▸ **Task details**
Copy the records below exactly, leaving out every picture.

_____

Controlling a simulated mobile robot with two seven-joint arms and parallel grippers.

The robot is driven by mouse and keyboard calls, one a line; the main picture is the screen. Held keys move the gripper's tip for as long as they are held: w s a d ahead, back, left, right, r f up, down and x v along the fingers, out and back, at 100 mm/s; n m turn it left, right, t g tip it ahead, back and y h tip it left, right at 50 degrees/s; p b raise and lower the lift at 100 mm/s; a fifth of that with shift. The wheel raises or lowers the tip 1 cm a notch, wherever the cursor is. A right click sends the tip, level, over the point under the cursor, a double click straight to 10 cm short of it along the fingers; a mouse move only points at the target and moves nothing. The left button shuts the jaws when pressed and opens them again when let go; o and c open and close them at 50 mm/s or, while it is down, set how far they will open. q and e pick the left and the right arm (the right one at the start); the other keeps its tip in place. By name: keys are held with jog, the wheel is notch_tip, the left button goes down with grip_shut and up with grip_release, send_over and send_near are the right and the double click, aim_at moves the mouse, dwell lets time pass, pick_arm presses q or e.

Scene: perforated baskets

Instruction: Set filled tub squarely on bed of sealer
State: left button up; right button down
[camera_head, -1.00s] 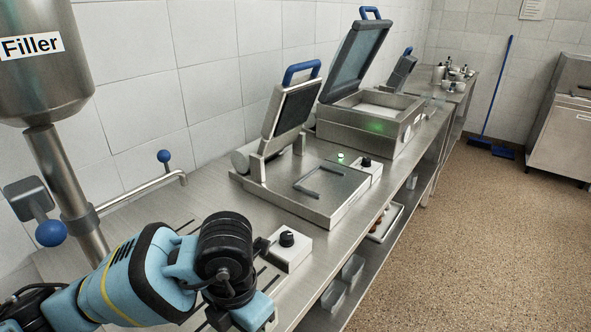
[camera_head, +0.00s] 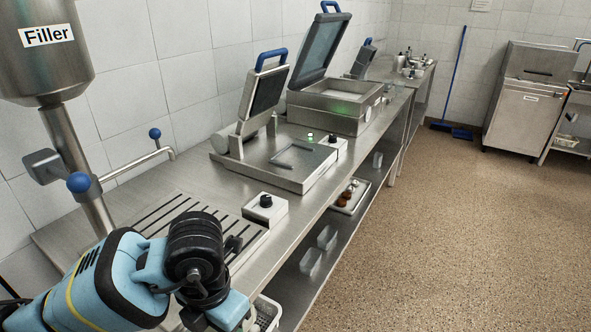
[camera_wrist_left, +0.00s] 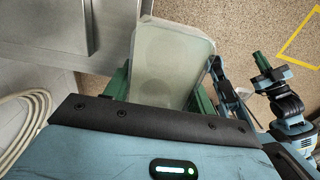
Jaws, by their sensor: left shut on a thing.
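In the left wrist view, my left gripper (camera_wrist_left: 169,72) is shut on a pale, translucent rectangular tub (camera_wrist_left: 168,45), with a green finger along each side. A faint round shape shows through the tub; its contents are not clear. In the head view, my left arm comes in at lower left, and the gripper and tub are out of sight. The sealer's bed (camera_head: 312,170) is a flat steel plate with a dark L-shaped stop, empty. Its lid (camera_head: 262,92) stands open. My right gripper (camera_wrist_left: 262,60) shows at the right of the wrist view; its opening is unclear.
The filler (camera_head: 45,50) stands at left with a ball-ended bar beside it. A slotted plate (camera_head: 170,215) and a knob box (camera_head: 265,208) lie before the sealer. A larger open-lidded machine (camera_head: 335,105) stands behind. Tubs (camera_head: 312,262) and a tray (camera_head: 352,198) sit on the lower shelf.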

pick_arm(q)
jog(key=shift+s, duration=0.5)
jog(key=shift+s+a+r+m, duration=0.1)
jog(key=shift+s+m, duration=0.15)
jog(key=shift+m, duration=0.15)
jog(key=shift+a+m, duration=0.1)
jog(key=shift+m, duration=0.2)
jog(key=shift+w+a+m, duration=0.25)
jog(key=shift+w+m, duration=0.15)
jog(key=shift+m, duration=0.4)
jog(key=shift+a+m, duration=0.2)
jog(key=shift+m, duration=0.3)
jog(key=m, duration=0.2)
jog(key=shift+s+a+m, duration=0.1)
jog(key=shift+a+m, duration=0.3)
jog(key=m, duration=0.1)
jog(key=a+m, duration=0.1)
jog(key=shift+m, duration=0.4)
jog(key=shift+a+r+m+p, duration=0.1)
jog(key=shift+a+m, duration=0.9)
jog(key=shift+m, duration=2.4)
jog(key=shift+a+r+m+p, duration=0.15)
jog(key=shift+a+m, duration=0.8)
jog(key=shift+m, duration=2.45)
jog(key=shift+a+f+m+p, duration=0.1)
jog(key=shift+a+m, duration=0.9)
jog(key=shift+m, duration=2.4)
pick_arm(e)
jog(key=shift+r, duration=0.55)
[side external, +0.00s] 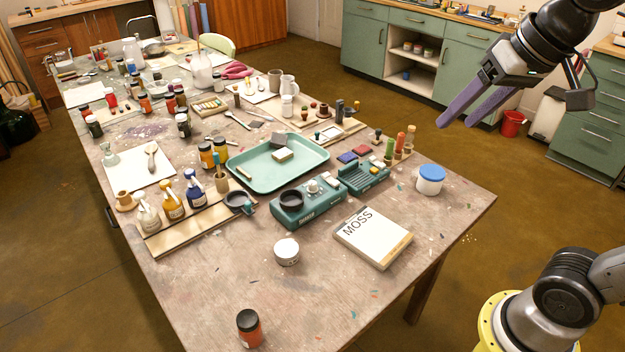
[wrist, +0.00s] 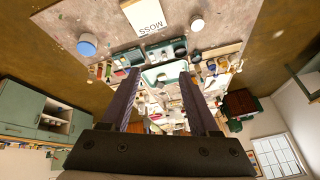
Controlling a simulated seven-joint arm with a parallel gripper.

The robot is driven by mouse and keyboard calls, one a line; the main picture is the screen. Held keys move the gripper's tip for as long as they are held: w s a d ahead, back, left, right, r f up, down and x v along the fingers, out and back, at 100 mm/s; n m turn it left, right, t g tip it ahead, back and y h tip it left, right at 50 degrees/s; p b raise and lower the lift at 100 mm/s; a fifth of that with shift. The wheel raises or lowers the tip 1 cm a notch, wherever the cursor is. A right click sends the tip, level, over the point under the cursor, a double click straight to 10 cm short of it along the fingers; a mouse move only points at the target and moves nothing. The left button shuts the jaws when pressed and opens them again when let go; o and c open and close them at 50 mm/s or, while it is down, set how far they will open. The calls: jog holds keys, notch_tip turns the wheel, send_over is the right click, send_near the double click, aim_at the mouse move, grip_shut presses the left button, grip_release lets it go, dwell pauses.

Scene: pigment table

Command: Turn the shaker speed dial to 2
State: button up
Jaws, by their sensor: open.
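The shaker (side external: 308,205) is a teal box on the table with a black round holder on its left top. Its speed dial (side external: 314,186) is a small pale knob on top, to the right of the holder; its setting is too small to read. The shaker also shows small and upside down in the wrist view (wrist: 166,49). My gripper (side external: 456,123) is open and empty, high up and well to the right of the shaker. Its two purple fingers also show in the wrist view (wrist: 160,74), spread apart.
A second teal device (side external: 364,178) stands close right of the shaker. A teal tray (side external: 262,186) lies behind it. A MOSS pad (side external: 375,250), a white jar (side external: 287,252) and a blue-lidded tub (side external: 430,180) are nearby. The table's front right corner is clear.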

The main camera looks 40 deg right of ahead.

_____

▸ **Final result**
Controlling a simulated mobile robot with two seven-joint arms and parallel grippers.

The robot is driven by mouse and keyboard calls, one a line; the main picture is the screen. Held keys move the gripper's tip for as long as they are held: w s a d ahead, back, left, right, r f up, down and x v along the fingers, out and back, at 100 mm/s; n m turn it left, right, t g tip it ahead, back and y h tip it left, right at 50 degrees/s; p b raise and lower the lift at 100 mm/s; a fifth of that with shift. The wheel raises or lowers the tip 1 cm a notch, wherever the cursor is. A right click sends the tip, level, over the point under the cursor, a double click straight to 10 cm short of it along the fingers; a mouse move only points at the target and moves nothing. The left button shuts the jaws when pressed and opens them again when let go; o and c open and close them at 50 mm/s or, while it is down, set how far they will open. q and e pick the left and the right arm (the right one at the start); the other keeps its tip in place. By name: keys are held with jog, the wheel is notch_tip, the left button goes down with grip_shut and up with grip_release, send_over and send_near are the right and the double click, aim_at moves the mouse, dwell lets time pass, pick_arm presses q or e.

Scene: perforated baskets

Instruction: Set filled tub squarely on bed of sealer
State: left button up; right button down
[camera_head, -1.00s] 
[camera_head, +0.00s] 
[camera_wrist_left, +0.00s] 
Jaws, by their sensor: left shut on a thing.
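In the left wrist view, my left gripper (camera_wrist_left: 169,72) is shut on a pale, translucent rectangular tub (camera_wrist_left: 168,45), with a green finger along each side. A faint round shape shows through the tub; its contents are not clear. In the head view, my left arm comes in at lower left, and the gripper and tub are out of sight. The sealer's bed (camera_head: 312,170) is a flat steel plate with a dark L-shaped stop, empty. Its lid (camera_head: 262,92) stands open. My right gripper (camera_wrist_left: 262,60) shows at the right of the wrist view; its opening is unclear.
The filler (camera_head: 45,50) stands at left with a ball-ended bar beside it. A slotted plate (camera_head: 170,215) and a knob box (camera_head: 265,208) lie before the sealer. A larger open-lidded machine (camera_head: 335,105) stands behind. Tubs (camera_head: 312,262) and a tray (camera_head: 352,198) sit on the lower shelf.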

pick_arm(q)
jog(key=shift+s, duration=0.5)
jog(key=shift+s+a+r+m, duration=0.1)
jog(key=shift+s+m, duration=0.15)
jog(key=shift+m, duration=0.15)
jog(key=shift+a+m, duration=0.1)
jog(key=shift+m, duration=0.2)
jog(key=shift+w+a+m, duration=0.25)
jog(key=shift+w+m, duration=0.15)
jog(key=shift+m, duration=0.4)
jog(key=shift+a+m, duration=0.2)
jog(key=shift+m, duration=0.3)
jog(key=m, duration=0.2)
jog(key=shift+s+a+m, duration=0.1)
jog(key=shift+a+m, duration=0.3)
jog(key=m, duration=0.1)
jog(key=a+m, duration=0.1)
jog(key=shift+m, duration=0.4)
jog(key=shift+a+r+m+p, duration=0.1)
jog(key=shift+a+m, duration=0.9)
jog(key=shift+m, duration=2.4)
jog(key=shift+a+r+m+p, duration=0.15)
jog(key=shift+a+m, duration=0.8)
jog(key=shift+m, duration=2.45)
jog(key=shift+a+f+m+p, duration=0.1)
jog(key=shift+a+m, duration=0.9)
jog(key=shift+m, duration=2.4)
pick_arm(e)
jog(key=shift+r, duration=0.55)
[side external, +0.00s] 
[wrist, +0.00s] 
Controlling a simulated seven-joint arm with a parallel gripper.

The robot is driven by mouse and keyboard calls, one a line; the main picture is the screen. Held keys move the gripper's tip for as long as they are held: w s a d ahead, back, left, right, r f up, down and x v along the fingers, out and back, at 100 mm/s; n m turn it left, right, t g tip it ahead, back and y h tip it left, right at 50 degrees/s; p b raise and lower the lift at 100 mm/s; a fifth of that with shift. The wheel raises or lowers the tip 1 cm a notch, wherever the cursor is. A right click sends the tip, level, over the point under the cursor, a double click straight to 10 cm short of it along the fingers; a mouse move only points at the target and moves nothing. The left button shuts the jaws when pressed and opens them again when let go; o and c open and close them at 50 mm/s or, while it is down, set how far they will open. The calls: jog holds keys, notch_tip turns the wheel, send_over is the right click, send_near the double click, aim_at the mouse move, grip_shut presses the left button, grip_release lets it go, dwell pauses.

Scene: pigment table

Command: Turn the shaker speed dial to 2
State: button up
Jaws, by their sensor: open.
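The shaker (side external: 308,205) is a teal box on the table with a black round holder on its left top. Its speed dial (side external: 314,186) is a small pale knob on top, to the right of the holder; its setting is too small to read. The shaker also shows small and upside down in the wrist view (wrist: 166,49). My gripper (side external: 456,123) is open and empty, high up and well to the right of the shaker. Its two purple fingers also show in the wrist view (wrist: 160,74), spread apart.
A second teal device (side external: 364,178) stands close right of the shaker. A teal tray (side external: 262,186) lies behind it. A MOSS pad (side external: 375,250), a white jar (side external: 287,252) and a blue-lidded tub (side external: 430,180) are nearby. The table's front right corner is clear.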

The main camera looks 40 deg right of ahead.

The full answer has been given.